Baz Puan (Basis Point): Faiz oranlarındaki değişimi ifade eden bir ölçüm birimidir. Noktadan
sonraki 4 üncü haneye karşılık gelir (0.0001). Örneğin fazi oranının %
65.25’den % 66.75’e yükselmesi durumunda 150 baz puanlık bir artış söz
konusudur. Diğer bir deyişle baz puan % 0.01’e karşılık gelmektedir.


Benchmark (Ölçüt): Ölçüm ve karşılaştırma kriteri anlamında kullanılmaktadır. Örneğin portföy
yönetiminde, benchmak portföy, bu yapı dışında oluşturulan portföylerin
performans (getiri ve risk anlamında) başarısının ölçümüne esas alınan
portföydür. Diğer bir örnek; benchmark menkul kıymetler, piyasada yeterince
likiditeye sahip, ihraç eden kurum tarafından bu özelliğinin devam ettirilmesi
söz konusu olan ve piyasada benzer ihraçlar için bir referans teşkil eden
kıymetlerdir.


BIS (Bank for International Settlement): Parasal
ve finansal istikrarı sağlamaya yönelik olarak merkez bankaları ve diğer
kurumların kendi aralarındaki işbirliğini artırmak amacı ile kurulmuş
uluslararası bir organizasyondur. 1930 yılında kurulmuş olup, İsviçre’nin Basel
kentinde yerleşiktir. Sermayesi altın frank şeklinde ifade edilmekte olup, 1
altın frank 0.29 gram altını temsil etmektedir. Türkiye Cumhuriyet Merkez
Bankası 5000 altın frank ile bankanın hissedarıdır.
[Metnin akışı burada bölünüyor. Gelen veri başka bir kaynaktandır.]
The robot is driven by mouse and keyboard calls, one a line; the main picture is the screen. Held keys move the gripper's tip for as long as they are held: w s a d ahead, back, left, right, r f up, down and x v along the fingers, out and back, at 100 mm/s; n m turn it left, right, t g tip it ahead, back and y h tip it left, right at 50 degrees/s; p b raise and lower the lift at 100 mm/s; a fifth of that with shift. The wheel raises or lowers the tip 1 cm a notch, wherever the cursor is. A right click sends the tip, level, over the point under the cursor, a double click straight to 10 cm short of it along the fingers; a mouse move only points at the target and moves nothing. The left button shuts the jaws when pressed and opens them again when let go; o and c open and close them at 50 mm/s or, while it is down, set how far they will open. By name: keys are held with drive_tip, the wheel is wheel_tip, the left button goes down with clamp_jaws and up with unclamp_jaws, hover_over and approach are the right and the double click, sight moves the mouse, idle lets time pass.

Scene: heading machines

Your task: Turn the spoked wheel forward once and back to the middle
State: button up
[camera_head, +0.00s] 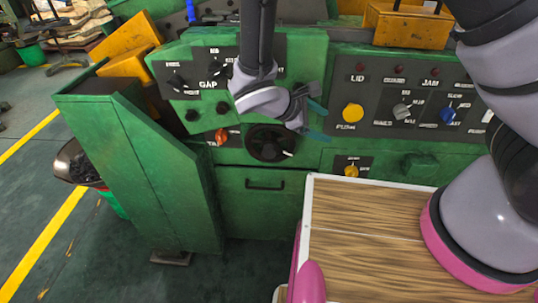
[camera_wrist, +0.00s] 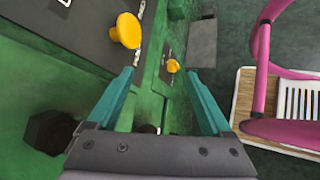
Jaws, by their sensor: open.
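The likely spoked wheel (camera_head: 268,143) is a dark round wheel on the green machine's front, above a drawer handle, with a small pale mark at its lower right. Its spokes are too small to make out clearly. My gripper (camera_head: 316,121) has teal fingers spread apart and empty, just right of and above the wheel. My wrist partly covers the panel above the wheel. In the wrist view my open gripper (camera_wrist: 160,72) shows nothing held between its fingers.
A yellow knob (camera_head: 352,112), a grey knob (camera_head: 401,111) and a blue knob (camera_head: 447,116) sit right of my gripper. An orange-red knob (camera_head: 221,136) is left of the wheel. A drawer handle (camera_head: 265,184) projects below. My wood-topped base stands at lower right.

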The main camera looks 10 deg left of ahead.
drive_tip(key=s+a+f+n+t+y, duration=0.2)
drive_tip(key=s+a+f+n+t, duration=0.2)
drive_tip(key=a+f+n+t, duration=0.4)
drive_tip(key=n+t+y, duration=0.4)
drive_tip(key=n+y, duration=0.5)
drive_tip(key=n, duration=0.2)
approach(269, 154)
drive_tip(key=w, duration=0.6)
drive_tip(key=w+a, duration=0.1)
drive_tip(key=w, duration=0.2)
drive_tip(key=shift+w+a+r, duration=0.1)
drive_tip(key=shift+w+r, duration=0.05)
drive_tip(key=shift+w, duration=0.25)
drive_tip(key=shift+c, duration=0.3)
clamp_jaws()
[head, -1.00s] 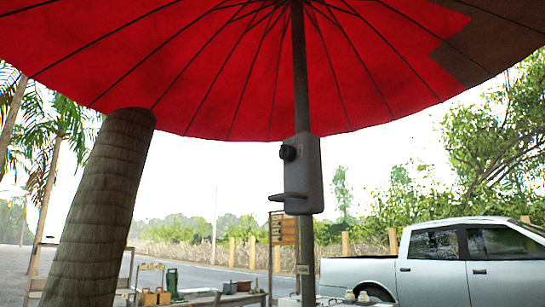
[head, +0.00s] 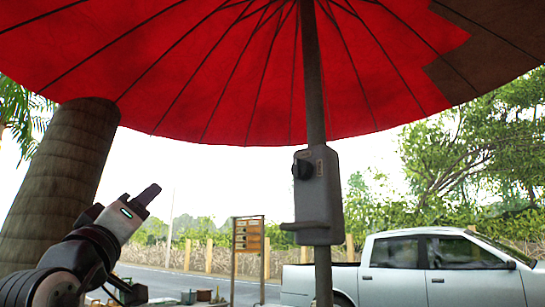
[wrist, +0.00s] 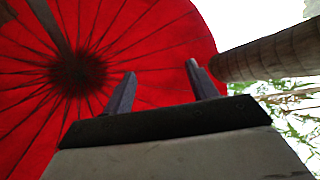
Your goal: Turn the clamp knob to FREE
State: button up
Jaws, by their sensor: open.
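The clamp knob (head: 303,169) is a dark round knob on the left part of a grey clamp housing (head: 326,190) fixed to the umbrella pole. Small lettering beside the knob is too small to read, so its setting cannot be told. A grey ledge juts left from the housing's bottom. My gripper (head: 148,195) is raised at the lower left in the head view, well left of the knob and apart from it. In the wrist view my gripper (wrist: 158,90) is open with two dark fingers apart and nothing between them; the knob is not in that view.
A red umbrella canopy (head: 220,70) spreads overhead on its pole (head: 312,80). A thick palm trunk (head: 60,175) stands behind my arm at left. A wooden sign (head: 248,236) and a silver pickup (head: 440,275) are farther back. Open air lies between gripper and housing.

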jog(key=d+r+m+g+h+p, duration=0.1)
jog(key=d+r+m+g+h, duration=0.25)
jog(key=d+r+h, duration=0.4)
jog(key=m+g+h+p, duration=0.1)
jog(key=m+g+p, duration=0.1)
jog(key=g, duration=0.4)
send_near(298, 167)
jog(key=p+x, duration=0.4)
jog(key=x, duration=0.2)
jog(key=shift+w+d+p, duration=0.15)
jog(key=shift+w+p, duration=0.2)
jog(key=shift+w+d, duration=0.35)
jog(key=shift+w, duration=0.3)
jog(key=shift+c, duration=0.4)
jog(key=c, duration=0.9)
Bileşik Faiz: Bir yatırımın yatırım dönemi boyunca kazandığı faizin de yeni yatırım
döneminde yatırıma tabi tutulması sonucu elde edilen getiriyi gösteren faizdir.
Diğer bir deyişle faizin de faiz kazanmasıdır.


Birikmiş Faiz: Bir yatırımın, yatırım dönemi içerisinde, ödeme tarihine kadar üzerinde
biriken faizdir. Örneğin, 6 ayda bir dönemsel % 30 kupon ödemeli 100 YTL ' den
ihraç edilen bir devlet tahvilini almak için, piyasa oranının değişmediği
varsayımı ile 3 ay sonra ödenmesi gereken fiyat yaklaşık 115 YTL’ dir (dönem
sonunda toplam 30 Y TL faiz kazanması için, bu durumda ikinci 3 ay için %
13.04’ lük bir getiri söz konusudur). Buradaki 15 YTL yatırımın üzerinde
biriken faizi ifade etmektedir.


Birincil Piyasa (Primary Market): İlk ihraçların yapıldığı piyasadır. Bir yatırım aracının örneğin bir menkul
kıymetin ilk defa piyasaya sürülmesi (satılması) birincil piyasa işlemidir.
Benzer şekilde, devlet iç borçlanma senetlerinin, Hazine Müsteşarlığı
tarafından ihale yöntemi ile satımı da bir birincil piyasa işlemidir. Bu
senetlerin daha sonra yatırımcılar arasındaki alım-satımları ise ikincil piyasa
olarak adlandırılan piyasalarda gerçekleşmektedir.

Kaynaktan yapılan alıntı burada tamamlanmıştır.